Unless They’re Playing, You May Not Be Staying
Did you ever think gaming could help you land a job?
Mercy, I haven’t played video games since the original Legend of Zelda “back in the day” when I was in college. No Farmville or Bejeweled or any of those silly Facebook games either of late. Well, at least until Angry Birds came out, which I easily succumbed to, but no matter who tries to tell me it’s beneficial to my work in [enter your line of business here], I still say it’s only a great way to let all the life stressors of the day roll away into a mind-numbing, highly addictive, slingshot world of vengeful ball-bearing birds and thieving chortling pigs.
Even though I’m an old school man, the fact is more and more progressive employers are finding recruiting value in gaming for both external and internal job candidates, particularly when we’re talking about making applicant screening more fun and “engaging.” If you’re a digital native or convert, you get this and have most likely experienced it.
I mean, I continue to be amazed at how my three-year-old daughter has taken to my iPad and my wife’s iPod Touch, launching all the toddler learning games all by her lonesome and playing them.
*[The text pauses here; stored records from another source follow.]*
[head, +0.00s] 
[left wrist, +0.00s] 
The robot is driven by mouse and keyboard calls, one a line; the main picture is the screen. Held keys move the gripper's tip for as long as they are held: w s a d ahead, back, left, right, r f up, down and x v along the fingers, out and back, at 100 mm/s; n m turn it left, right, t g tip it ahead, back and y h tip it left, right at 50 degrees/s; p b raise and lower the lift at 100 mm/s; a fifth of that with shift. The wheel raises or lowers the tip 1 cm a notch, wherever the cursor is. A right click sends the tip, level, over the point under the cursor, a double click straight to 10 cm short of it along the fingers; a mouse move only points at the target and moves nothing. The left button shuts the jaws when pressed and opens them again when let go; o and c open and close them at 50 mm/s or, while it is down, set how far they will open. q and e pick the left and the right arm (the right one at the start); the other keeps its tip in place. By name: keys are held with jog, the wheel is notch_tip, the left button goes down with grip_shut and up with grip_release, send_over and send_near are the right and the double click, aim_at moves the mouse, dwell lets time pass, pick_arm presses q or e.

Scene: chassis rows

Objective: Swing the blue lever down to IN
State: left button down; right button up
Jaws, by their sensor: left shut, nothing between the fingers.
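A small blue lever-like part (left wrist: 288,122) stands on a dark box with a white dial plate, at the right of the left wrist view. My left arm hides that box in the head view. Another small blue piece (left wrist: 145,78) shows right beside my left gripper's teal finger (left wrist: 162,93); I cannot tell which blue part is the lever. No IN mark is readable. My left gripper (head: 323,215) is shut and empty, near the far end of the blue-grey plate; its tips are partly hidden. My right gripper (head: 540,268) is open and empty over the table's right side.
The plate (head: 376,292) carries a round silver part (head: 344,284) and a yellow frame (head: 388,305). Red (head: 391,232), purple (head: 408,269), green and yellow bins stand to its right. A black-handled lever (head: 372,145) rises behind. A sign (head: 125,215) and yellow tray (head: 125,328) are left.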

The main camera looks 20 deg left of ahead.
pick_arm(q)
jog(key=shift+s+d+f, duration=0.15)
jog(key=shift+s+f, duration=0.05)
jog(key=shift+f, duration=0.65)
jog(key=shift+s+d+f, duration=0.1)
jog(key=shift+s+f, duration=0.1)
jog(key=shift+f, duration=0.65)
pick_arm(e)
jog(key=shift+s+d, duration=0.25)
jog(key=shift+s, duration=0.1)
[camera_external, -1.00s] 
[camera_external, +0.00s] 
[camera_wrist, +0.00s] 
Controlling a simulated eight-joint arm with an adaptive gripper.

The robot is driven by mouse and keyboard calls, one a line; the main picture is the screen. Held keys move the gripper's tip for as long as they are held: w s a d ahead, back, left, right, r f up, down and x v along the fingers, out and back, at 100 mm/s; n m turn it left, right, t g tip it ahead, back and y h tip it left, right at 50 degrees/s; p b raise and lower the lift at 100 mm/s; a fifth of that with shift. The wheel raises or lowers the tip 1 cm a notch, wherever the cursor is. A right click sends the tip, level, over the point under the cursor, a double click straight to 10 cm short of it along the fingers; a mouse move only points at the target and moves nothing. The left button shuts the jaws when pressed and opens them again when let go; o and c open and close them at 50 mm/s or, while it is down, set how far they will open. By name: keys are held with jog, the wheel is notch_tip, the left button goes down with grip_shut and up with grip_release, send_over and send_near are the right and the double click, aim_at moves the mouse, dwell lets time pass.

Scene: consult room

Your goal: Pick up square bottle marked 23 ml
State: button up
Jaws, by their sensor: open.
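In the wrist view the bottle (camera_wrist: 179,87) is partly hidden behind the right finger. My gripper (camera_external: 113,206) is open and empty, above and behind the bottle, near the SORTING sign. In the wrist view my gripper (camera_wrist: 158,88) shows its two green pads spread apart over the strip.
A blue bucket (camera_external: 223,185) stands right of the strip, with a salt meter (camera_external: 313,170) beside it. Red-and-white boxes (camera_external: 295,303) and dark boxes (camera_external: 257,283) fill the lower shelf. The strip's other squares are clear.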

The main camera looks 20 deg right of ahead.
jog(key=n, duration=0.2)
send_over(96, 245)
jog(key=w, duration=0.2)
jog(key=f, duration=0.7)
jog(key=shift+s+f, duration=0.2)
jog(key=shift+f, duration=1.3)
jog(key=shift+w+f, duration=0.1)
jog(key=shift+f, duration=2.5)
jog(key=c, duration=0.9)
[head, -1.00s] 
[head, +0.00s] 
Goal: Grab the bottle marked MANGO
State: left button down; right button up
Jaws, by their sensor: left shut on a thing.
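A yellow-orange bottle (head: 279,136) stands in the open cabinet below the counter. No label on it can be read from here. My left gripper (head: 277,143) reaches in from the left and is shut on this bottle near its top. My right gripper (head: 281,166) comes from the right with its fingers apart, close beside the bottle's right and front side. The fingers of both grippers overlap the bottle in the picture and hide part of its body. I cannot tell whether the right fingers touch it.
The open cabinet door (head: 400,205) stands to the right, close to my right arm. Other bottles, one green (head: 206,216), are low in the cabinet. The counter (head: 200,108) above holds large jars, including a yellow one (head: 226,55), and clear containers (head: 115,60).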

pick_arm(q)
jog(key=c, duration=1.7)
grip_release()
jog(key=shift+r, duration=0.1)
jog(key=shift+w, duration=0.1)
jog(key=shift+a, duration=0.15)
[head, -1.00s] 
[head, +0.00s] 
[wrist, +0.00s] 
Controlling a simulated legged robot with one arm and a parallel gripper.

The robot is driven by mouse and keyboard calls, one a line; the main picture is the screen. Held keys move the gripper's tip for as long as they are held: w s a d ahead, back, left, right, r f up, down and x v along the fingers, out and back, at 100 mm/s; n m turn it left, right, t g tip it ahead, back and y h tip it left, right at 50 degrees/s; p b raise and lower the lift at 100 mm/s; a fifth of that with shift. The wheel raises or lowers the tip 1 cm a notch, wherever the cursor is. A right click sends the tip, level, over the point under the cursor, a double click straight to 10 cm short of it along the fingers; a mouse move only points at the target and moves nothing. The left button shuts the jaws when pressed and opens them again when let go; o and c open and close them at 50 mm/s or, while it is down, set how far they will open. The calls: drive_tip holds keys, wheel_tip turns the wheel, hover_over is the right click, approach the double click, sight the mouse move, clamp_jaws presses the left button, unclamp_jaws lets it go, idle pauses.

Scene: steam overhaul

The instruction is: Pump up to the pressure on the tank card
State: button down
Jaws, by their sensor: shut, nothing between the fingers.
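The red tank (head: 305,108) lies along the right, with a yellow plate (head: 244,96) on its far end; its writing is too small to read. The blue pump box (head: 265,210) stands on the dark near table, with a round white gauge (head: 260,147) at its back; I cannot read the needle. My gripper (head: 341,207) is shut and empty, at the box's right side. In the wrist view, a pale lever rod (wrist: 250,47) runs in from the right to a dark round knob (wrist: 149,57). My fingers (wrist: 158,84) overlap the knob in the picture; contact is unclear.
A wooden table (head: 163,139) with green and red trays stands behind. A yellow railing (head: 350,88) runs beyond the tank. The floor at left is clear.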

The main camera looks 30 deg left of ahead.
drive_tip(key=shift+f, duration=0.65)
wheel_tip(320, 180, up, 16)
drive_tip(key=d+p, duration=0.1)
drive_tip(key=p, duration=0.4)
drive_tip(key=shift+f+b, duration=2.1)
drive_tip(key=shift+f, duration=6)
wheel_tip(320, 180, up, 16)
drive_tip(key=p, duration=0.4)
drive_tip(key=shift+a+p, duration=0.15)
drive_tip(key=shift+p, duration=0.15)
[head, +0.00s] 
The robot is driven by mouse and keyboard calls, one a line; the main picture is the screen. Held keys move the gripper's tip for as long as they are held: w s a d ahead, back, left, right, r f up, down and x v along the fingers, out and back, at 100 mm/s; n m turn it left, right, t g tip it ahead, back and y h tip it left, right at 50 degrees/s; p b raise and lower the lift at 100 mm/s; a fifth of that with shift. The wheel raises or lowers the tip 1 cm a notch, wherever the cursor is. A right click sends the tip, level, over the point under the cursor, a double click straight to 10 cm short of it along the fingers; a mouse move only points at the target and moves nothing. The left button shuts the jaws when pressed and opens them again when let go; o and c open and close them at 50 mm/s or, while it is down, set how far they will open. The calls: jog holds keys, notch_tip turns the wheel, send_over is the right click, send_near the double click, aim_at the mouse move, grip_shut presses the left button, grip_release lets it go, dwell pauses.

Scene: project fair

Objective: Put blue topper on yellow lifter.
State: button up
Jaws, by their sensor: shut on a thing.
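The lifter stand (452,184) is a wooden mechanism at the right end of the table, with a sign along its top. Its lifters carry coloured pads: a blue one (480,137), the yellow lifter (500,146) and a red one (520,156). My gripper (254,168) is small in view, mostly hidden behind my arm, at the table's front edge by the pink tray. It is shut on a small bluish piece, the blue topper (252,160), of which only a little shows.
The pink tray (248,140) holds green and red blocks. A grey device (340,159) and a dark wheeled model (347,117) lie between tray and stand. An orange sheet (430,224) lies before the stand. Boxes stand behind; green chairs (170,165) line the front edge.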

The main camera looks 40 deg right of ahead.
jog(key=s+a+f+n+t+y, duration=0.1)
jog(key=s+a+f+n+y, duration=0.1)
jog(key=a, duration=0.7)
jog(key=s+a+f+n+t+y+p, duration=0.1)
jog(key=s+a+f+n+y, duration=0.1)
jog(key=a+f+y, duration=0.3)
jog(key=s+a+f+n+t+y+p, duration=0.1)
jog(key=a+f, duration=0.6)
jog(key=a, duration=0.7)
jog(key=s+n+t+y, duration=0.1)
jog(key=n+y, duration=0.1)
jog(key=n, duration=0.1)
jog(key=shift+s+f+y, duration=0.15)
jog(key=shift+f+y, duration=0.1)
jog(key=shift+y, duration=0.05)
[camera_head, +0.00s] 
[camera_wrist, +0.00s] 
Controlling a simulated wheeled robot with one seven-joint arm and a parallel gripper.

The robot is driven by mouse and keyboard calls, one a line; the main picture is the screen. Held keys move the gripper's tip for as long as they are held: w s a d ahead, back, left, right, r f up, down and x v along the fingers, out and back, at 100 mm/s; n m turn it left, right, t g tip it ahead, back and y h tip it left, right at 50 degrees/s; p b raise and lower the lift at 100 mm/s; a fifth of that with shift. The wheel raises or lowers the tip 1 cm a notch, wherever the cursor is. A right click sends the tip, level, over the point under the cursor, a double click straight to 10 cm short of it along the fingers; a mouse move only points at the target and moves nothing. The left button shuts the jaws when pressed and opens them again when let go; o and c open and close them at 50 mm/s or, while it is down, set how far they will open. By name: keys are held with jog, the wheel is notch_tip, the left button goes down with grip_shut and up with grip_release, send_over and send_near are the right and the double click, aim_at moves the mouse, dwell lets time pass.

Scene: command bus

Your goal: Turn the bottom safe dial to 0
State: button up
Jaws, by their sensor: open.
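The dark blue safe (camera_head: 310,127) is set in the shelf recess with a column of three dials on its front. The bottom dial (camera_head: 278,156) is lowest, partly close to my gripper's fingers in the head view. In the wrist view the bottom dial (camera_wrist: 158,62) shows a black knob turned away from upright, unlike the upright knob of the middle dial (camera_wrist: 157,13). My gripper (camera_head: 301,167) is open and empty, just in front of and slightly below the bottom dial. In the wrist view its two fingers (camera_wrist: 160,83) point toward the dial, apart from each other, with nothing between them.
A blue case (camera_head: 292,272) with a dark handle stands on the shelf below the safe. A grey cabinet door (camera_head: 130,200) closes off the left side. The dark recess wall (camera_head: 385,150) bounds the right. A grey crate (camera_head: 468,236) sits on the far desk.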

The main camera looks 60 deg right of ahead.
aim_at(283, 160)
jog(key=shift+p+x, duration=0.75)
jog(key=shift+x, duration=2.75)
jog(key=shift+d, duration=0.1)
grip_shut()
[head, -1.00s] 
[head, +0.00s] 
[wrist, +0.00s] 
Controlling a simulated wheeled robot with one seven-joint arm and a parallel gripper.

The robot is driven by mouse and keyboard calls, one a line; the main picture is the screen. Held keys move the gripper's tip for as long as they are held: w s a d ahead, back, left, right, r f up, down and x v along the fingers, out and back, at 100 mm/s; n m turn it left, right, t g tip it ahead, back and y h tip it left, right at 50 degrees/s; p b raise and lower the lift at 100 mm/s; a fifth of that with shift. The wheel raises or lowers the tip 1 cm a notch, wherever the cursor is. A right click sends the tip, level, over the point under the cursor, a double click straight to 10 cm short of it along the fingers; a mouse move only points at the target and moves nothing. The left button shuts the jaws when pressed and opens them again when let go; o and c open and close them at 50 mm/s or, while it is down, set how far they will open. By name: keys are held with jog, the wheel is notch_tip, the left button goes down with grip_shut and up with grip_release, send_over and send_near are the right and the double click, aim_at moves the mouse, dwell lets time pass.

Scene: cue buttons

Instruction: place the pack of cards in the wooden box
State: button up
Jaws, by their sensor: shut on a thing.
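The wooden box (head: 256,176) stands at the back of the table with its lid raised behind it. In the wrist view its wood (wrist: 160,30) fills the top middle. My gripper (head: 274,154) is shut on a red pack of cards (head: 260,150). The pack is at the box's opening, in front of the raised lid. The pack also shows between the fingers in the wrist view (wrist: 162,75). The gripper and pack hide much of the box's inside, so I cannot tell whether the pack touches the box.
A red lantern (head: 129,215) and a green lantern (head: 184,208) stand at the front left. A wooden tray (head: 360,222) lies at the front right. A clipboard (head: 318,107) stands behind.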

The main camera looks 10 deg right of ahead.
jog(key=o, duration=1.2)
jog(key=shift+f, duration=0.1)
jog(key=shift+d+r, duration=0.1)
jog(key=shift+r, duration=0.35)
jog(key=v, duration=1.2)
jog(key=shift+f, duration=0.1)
But not just playing them – working with them and learning – for example, in one of the word-builder games, the application sounds out the word and then the individual letter sounds upon the touch from the scattered letters that spell the word.
Pretty simple, yet extremely powerful and engaging. Imagine if you were screened for various skill sets and experience by simply playing games?
It’s happening now and you’ve probably already experienced it. For example, like Marriott does. Hence my reference above about running a hotel restaurant online, which is part of a larger trend of using online games to recruit and train.
A few months ago in the Wall Street Journal there was an article titled Enough With ‘Call of Duty,’ Answer the Call in Room 417 focusing on just that. From the military’s foray a decade ago with America’s Army, to Marriott’s hotel restaurant recruiting game, to Siemen’s Plantville (which simulates the experience of being a manager for a bottling facility, a vitamin factory or a plant that builds trains), to many more companies launching social “screening” games to attract likely applicants like you as well as to keep their internal employees “engaged,” entertained, even initially trained and hopefully retained. It’s also a way for them to check for your “soft skills” like adaptability, punctuality, teamwork, the ability to operate independently and take charge of a task, as well as many others.
Here’s my formula (thanks to my lovely daughter):
Career Management Gamification + Engaged Talent Communities = Highly Qualified External and Internal Applicants and Hires
Sure, it’s a mouthful and not the coolest way to say it, but share it with your prospective employers and current employers nonetheless.
Because unless they’re playing, you may not be staying. Keep gaming kids. Power on.